Torniamo un po’ indietro. Come vedi oggi la tua carriera con gli Henry Cow? Perché lasciasti il gruppo, al principio del 1976? Non eri forse d’accordo con il nuovo ideologismo inclinato a sinistra di Henry Cow?
È passato molto tempo. È stato un periodo di grandissima ispirazione e formazione. Come essere nei Marines, forse, una cosa che non ti togli più di dosso. Comunque sì, cominciai a trovare soffocante quel dogmatismo e preferii passare oltre.

Tornato dagli Stati Uniti, dopo aver ultimato Kew.Rhone., ti sei unito ai National Health: un contesto musicale diverso, paragonato a Henry Cow e ai tuoi nuovi colleghi! Come hai fatto?
In un certo senso, come bassista, National Health era per me più impegnativo. Certo, meno iconoclastici, ma più interessanti formalmente.

Del tuo lavoro con i National Health è rimasto in archivio qualche cosa d’inedito?
No, che io sappia.

E registrazioni della John Greaves Band con Elton Dean, J. F. Pauvros e Pip Pyle?
No, a meno che da qualche parte non esista un bootleg.

Come bassista sei autodidatta? Hai ricevuto lezioni da ragazzo? Vuoi parlare della tua educazione musicale?
Sì. Ho imparato a suonare il basso a tredici anni nell’orchestra da ballo di mio padre. Come compositore, qualunque progresso abbia fatto direi che ne siano responsabili gli Henry Cow.

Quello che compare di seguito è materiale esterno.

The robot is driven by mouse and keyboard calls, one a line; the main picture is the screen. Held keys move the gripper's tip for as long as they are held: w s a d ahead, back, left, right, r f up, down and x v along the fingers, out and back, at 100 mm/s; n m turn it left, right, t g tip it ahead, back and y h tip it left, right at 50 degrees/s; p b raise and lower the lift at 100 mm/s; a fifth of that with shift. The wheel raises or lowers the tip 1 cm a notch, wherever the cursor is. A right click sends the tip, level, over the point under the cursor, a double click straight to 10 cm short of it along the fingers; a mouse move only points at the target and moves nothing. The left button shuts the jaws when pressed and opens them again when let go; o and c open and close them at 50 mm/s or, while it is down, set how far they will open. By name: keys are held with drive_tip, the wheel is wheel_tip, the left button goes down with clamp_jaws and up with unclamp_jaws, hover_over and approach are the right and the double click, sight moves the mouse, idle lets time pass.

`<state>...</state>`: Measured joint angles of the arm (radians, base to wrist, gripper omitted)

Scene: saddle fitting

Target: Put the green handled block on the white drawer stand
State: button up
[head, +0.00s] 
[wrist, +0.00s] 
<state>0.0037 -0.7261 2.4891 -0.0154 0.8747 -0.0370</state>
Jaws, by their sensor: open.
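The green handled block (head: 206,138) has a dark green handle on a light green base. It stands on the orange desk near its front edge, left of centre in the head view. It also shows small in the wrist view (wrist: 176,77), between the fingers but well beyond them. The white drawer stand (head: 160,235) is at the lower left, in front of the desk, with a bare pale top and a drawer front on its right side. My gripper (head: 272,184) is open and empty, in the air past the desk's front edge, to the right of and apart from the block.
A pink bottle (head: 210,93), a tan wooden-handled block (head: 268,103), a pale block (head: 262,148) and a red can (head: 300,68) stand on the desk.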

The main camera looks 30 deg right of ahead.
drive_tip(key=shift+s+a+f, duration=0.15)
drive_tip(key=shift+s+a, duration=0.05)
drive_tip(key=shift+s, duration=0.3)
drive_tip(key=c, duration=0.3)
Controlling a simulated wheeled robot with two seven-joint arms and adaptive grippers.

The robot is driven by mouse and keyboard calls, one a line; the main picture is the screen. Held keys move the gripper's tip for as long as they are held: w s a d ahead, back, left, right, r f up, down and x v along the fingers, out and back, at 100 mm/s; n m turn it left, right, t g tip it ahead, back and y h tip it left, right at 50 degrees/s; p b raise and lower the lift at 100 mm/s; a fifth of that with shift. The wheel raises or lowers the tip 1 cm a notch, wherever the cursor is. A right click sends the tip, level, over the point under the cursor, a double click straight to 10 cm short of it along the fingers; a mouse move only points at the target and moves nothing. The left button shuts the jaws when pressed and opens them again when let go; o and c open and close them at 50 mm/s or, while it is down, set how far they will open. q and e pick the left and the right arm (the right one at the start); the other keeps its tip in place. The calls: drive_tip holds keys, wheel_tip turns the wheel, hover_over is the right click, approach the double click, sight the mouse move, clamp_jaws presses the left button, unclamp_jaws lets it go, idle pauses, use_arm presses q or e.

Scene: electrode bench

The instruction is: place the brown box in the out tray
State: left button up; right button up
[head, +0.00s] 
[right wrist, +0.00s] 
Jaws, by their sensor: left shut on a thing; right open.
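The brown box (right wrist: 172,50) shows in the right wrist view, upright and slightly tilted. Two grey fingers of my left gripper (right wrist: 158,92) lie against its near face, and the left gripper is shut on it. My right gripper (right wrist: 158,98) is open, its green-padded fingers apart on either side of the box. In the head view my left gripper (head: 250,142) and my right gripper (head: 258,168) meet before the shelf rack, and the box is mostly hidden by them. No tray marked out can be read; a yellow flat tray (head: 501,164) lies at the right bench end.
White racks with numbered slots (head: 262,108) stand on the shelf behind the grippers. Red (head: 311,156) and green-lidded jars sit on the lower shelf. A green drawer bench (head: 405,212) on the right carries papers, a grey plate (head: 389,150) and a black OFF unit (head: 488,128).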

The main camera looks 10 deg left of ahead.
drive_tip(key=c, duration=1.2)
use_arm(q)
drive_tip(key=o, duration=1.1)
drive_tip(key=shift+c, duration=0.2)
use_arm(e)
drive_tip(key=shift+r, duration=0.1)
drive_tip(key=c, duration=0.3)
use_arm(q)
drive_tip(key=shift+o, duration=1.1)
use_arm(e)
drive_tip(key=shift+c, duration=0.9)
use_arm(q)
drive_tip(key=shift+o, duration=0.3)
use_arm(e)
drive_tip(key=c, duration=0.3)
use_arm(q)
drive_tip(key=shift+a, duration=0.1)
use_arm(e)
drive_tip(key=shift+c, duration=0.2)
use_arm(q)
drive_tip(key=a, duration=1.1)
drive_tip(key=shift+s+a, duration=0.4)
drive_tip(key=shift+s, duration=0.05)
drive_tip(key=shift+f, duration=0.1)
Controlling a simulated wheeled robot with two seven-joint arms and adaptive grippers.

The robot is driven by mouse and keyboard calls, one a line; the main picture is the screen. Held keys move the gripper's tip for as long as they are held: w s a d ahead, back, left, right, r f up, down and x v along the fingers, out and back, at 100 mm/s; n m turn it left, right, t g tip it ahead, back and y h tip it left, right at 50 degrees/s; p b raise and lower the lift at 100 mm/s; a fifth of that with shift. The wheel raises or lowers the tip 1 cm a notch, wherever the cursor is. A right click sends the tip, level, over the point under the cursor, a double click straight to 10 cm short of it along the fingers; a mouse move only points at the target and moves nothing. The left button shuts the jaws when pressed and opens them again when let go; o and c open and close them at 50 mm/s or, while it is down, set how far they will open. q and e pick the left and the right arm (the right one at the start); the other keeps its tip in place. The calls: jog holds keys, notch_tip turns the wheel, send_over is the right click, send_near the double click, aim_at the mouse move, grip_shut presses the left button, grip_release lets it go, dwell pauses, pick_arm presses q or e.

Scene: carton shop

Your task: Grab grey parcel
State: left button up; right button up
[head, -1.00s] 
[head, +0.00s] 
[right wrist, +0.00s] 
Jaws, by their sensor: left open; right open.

Quel è stato il primo disco che hai comprato? E che cosa ascoltavi quando hai cominciato la tua carriera di musicista?
A otto anni ho comprato Mountain Greenery di Mel Tormé. Nei primi anni Sessanta, un’inebriante mistura di Dave Brubeck, Miles Davis, The Big Three e i Beatles.

Nella tua lunga carriera hai suonato con tanti ma… oggi, con chi vorresti farlo?
Il bello di questo mestiere è che c’è sempre gente interessante, eccitante che vien fuori da chissà dove. Io non vedo l’ora di incontrarne il più possibile.

Parliamo del futuro. Progetti nuovi? Verrai in Italia?
Mi piacerebbe suonare di più dal vivo. Portare in tournée Verlaine, forse anche Kew.Rhone. Sto per cominciare un altro disco in francese. Più in là nel mio futuro non riesco a vedere. In Italia verrò volentieri quando m’inviterà qualcuno!